»»

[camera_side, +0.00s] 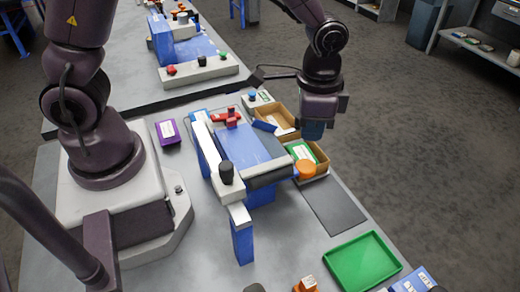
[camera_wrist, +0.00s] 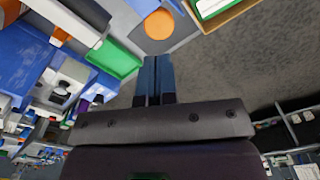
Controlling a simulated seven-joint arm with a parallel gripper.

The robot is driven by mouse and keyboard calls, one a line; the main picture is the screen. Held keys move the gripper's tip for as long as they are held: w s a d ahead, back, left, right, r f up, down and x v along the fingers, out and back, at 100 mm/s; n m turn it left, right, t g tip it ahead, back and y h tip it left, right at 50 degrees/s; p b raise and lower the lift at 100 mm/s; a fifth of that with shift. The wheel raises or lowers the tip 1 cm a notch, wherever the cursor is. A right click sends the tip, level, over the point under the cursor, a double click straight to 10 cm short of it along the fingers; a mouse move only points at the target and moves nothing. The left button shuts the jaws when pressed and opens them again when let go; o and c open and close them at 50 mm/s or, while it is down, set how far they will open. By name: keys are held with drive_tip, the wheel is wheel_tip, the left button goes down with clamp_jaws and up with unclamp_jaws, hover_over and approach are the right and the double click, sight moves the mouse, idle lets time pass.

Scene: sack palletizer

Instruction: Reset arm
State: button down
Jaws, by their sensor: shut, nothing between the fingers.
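My gripper (camera_side: 313,128) hangs at the end of my arm, above the cardboard boxes at the right of the small blue conveyor (camera_side: 246,146). In the wrist view its two blue fingers (camera_wrist: 154,62) are together, with nothing visible between them. One cardboard box (camera_side: 277,120) is partly behind the gripper. A second box (camera_side: 322,160) holds a green and white sack (camera_side: 302,152). An orange round thing (camera_side: 305,168) is at that box's near edge, and it also shows just beyond the fingertips in the wrist view (camera_wrist: 158,25).
A green tray (camera_side: 362,262) lies at the table's front right, with a dark flat mat (camera_side: 335,206) behind it. A purple sack (camera_side: 168,131) lies left of the conveyor. A white-topped blue post (camera_side: 243,243) stands in front. Floor is open to the right.

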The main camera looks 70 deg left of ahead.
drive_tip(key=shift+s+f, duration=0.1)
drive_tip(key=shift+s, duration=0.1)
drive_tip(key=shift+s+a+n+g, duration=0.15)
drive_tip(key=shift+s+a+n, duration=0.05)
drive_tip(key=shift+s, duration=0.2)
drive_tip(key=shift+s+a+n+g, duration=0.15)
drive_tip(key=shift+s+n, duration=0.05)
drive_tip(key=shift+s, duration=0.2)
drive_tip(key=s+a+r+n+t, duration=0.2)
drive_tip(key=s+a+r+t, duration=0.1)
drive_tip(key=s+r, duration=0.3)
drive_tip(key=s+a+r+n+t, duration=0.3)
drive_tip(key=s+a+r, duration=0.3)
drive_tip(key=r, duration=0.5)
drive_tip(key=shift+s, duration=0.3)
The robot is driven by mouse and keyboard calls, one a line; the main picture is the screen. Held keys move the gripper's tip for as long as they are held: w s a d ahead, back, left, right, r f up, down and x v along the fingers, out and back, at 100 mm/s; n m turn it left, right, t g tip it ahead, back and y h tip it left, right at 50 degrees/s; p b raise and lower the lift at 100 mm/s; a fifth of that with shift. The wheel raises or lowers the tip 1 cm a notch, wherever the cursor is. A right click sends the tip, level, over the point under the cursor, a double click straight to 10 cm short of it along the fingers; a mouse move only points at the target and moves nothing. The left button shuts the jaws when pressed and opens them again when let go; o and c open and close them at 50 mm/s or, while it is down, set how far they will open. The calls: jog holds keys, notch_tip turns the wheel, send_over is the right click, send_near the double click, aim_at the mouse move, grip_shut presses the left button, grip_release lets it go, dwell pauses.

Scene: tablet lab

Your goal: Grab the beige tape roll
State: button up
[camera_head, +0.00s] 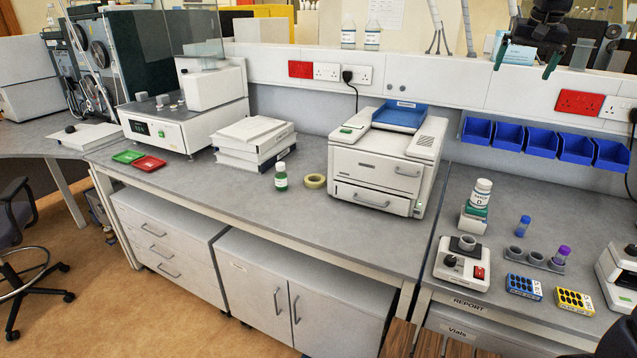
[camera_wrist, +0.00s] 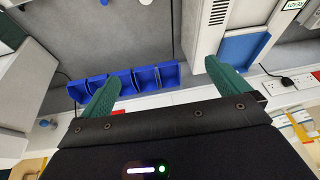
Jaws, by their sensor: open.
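The beige tape roll (camera_head: 315,181) lies flat on the grey bench in the head view. It sits between a small bottle with green contents (camera_head: 281,177) and the white printer-like machine (camera_head: 385,163). My gripper (camera_head: 538,62) is at the top right of the head view, high above the bench and far from the roll. In the wrist view my gripper's two green fingers (camera_wrist: 168,82) stand wide apart with nothing between them. The roll does not show in the wrist view.
Blue bins (camera_head: 541,141) hang on the wall at the right; they also show in the wrist view (camera_wrist: 120,84). A stack of white binders (camera_head: 254,143) stands behind the bottle. The bench (camera_head: 310,222) in front of the roll is clear. Vials and small boxes (camera_head: 523,287) crowd the right bench.

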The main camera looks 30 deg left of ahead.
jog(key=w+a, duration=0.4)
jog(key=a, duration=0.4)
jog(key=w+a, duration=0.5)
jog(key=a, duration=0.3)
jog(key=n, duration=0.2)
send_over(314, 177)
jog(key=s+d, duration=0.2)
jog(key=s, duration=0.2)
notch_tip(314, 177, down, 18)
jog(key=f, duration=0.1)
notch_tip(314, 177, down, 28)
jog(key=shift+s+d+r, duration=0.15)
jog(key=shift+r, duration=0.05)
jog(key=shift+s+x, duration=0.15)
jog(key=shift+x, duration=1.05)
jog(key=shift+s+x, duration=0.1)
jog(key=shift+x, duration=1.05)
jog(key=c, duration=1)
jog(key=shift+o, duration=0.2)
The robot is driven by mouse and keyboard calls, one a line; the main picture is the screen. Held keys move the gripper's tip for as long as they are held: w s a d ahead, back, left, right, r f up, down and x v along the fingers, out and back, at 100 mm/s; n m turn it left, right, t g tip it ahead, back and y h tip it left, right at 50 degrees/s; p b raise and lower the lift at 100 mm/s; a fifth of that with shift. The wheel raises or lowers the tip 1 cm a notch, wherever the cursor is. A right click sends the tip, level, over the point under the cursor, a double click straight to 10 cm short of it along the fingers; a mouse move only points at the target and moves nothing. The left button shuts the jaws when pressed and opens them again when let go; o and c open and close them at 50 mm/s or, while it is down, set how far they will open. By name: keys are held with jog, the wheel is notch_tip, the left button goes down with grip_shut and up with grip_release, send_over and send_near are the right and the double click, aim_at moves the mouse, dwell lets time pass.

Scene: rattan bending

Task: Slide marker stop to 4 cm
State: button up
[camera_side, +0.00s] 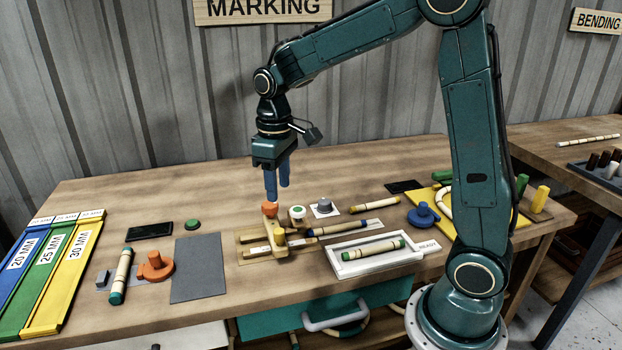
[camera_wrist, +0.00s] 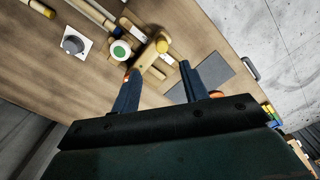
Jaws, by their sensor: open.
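The marking fixture (camera_side: 256,250) is a pale wooden jig at mid-table, with an upright block, an orange knob (camera_side: 269,209) on top and a yellow knob (camera_side: 279,236) at its front. Which part is the marker stop, and its scale reading, I cannot make out. My gripper (camera_side: 278,193) points down above the jig, open and empty, its left finger close over the orange knob; contact is unclear. In the wrist view the yellow knob (camera_wrist: 162,46) shows ahead between my fingers (camera_wrist: 160,78), and the orange knob (camera_wrist: 127,76) is mostly hidden behind the left finger.
A white tray (camera_side: 345,268) holds a rattan piece in front right. A grey mat (camera_side: 198,268) lies left.

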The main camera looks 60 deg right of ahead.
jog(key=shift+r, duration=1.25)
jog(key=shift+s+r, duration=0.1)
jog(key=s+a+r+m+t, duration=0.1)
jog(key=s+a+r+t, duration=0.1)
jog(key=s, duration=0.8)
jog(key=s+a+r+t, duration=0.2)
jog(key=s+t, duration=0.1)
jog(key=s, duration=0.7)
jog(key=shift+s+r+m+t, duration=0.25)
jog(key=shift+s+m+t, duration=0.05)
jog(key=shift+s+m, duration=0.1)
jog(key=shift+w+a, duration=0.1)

««

◆ **YOUR TASK**: Pictures are excluded; copy all other data exactly as shown.

◆ **RESPONSE**:
[camera_side, +0.00s] 
[camera_wrist, +0.00s] 
Controlling a simulated seven-joint arm with a parallel gripper.

The robot is driven by mouse and keyboard calls, one a line; the main picture is the screen. Held keys move the gripper's tip for as long as they are held: w s a d ahead, back, left, right, r f up, down and x v along the fingers, out and back, at 100 mm/s; n m turn it left, right, t g tip it ahead, back and y h tip it left, right at 50 degrees/s; p b raise and lower the lift at 100 mm/s; a fifth of that with shift. The wheel raises or lowers the tip 1 cm a notch, wherever the cursor is. A right click sends the tip, level, over the point under the cursor, a double click straight to 10 cm short of it along the fingers; a mouse move only points at the target and moves nothing. The left button shuts the jaws when pressed and opens them again when let go; o and c open and close them at 50 mm/s or, while it is down, set how far they will open. By name: keys are held with drive_tip, the wheel is wheel_tip, the left button goes down with clamp_jaws and up with unclamp_jaws, hover_over and approach are the right and the double click, sight moves the mouse, idle lets time pass.

Scene: sack palletizer

Instruction: Reset arm
State: button down
Jaws, by their sensor: shut, nothing between the fingers.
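My gripper (camera_side: 313,128) hangs at the end of my arm, above the cardboard boxes at the right of the small blue conveyor (camera_side: 246,146). In the wrist view its two blue fingers (camera_wrist: 154,62) are together, with nothing visible between them. One cardboard box (camera_side: 277,120) is partly behind the gripper. A second box (camera_side: 322,160) holds a green and white sack (camera_side: 302,152). An orange round thing (camera_side: 305,168) is at that box's near edge, and it also shows just beyond the fingertips in the wrist view (camera_wrist: 158,25).
A green tray (camera_side: 362,262) lies at the table's front right, with a dark flat mat (camera_side: 335,206) behind it. A purple sack (camera_side: 168,131) lies left of the conveyor. A white-topped blue post (camera_side: 243,243) stands in front. Floor is open to the right.

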The main camera looks 70 deg left of ahead.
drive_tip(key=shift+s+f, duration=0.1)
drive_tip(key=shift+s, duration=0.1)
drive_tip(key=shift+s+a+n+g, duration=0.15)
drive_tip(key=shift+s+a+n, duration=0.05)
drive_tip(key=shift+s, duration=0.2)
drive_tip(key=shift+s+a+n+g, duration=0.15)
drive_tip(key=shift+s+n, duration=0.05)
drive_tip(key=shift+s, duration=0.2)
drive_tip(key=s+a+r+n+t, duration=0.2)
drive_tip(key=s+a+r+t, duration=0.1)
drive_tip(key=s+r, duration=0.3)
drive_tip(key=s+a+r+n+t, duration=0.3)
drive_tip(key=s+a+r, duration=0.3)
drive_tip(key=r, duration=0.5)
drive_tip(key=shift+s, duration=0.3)
The robot is driven by mouse and keyboard calls, one a line; the main picture is the screen. Held keys move the gripper's tip for as long as they are held: w s a d ahead, back, left, right, r f up, down and x v along the fingers, out and back, at 100 mm/s; n m turn it left, right, t g tip it ahead, back and y h tip it left, right at 50 degrees/s; p b raise and lower the lift at 100 mm/s; a fifth of that with shift. The wheel raises or lowers the tip 1 cm a notch, wherever the cursor is. A right click sends the tip, level, over the point under the cursor, a double click straight to 10 cm short of it along the fingers; a mouse move only points at the target and moves nothing. The left button shuts the jaws when pressed and opens them again when let go; o and c open and close them at 50 mm/s or, while it is down, set how far they will open. The calls: jog holds keys, notch_tip turns the wheel, send_over is the right click, send_near the double click, aim_at the mouse move, grip_shut presses the left button, grip_release lets it go, dwell pauses.

Scene: tablet lab

Your goal: Grab the beige tape roll
State: button up
[camera_head, +0.00s] 
[camera_wrist, +0.00s] 
Jaws, by their sensor: open.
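The beige tape roll (camera_head: 315,181) lies flat on the grey bench in the head view. It sits between a small bottle with green contents (camera_head: 281,177) and the white printer-like machine (camera_head: 385,163). My gripper (camera_head: 538,62) is at the top right of the head view, high above the bench and far from the roll. In the wrist view my gripper's two green fingers (camera_wrist: 168,82) stand wide apart with nothing between them. The roll does not show in the wrist view.
Blue bins (camera_head: 541,141) hang on the wall at the right; they also show in the wrist view (camera_wrist: 120,84). A stack of white binders (camera_head: 254,143) stands behind the bottle. The bench (camera_head: 310,222) in front of the roll is clear. Vials and small boxes (camera_head: 523,287) crowd the right bench.

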The main camera looks 30 deg left of ahead.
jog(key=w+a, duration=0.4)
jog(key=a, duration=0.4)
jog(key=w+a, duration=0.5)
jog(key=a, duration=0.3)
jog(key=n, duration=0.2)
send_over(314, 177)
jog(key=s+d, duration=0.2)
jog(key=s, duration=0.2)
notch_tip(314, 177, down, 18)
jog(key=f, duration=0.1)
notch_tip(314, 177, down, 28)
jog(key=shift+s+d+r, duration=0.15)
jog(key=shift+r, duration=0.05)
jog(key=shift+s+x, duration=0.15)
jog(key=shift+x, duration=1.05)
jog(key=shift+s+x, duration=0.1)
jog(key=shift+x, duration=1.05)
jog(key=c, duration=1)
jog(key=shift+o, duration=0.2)
The robot is driven by mouse and keyboard calls, one a line; the main picture is the screen. Held keys move the gripper's tip for as long as they are held: w s a d ahead, back, left, right, r f up, down and x v along the fingers, out and back, at 100 mm/s; n m turn it left, right, t g tip it ahead, back and y h tip it left, right at 50 degrees/s; p b raise and lower the lift at 100 mm/s; a fifth of that with shift. The wheel raises or lowers the tip 1 cm a notch, wherever the cursor is. A right click sends the tip, level, over the point under the cursor, a double click straight to 10 cm short of it along the fingers; a mouse move only points at the target and moves nothing. The left button shuts the jaws when pressed and opens them again when let go; o and c open and close them at 50 mm/s or, while it is down, set how far they will open. By name: keys are held with jog, the wheel is notch_tip, the left button goes down with grip_shut and up with grip_release, send_over and send_near are the right and the double click, aim_at moves the mouse, dwell lets time pass.

Scene: rattan bending

Task: Slide marker stop to 4 cm
State: button up
[camera_side, +0.00s] 
[camera_wrist, +0.00s] 
Jaws, by their sensor: open.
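The marking fixture (camera_side: 256,250) is a pale wooden jig at mid-table, with an upright block, an orange knob (camera_side: 269,209) on top and a yellow knob (camera_side: 279,236) at its front. Which part is the marker stop, and its scale reading, I cannot make out. My gripper (camera_side: 278,193) points down above the jig, open and empty, its left finger close over the orange knob; contact is unclear. In the wrist view the yellow knob (camera_wrist: 162,46) shows ahead between my fingers (camera_wrist: 160,78), and the orange knob (camera_wrist: 127,76) is mostly hidden behind the left finger.
A white tray (camera_side: 345,268) holds a rattan piece in front right. A grey mat (camera_side: 198,268) lies left.

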The main camera looks 60 deg right of ahead.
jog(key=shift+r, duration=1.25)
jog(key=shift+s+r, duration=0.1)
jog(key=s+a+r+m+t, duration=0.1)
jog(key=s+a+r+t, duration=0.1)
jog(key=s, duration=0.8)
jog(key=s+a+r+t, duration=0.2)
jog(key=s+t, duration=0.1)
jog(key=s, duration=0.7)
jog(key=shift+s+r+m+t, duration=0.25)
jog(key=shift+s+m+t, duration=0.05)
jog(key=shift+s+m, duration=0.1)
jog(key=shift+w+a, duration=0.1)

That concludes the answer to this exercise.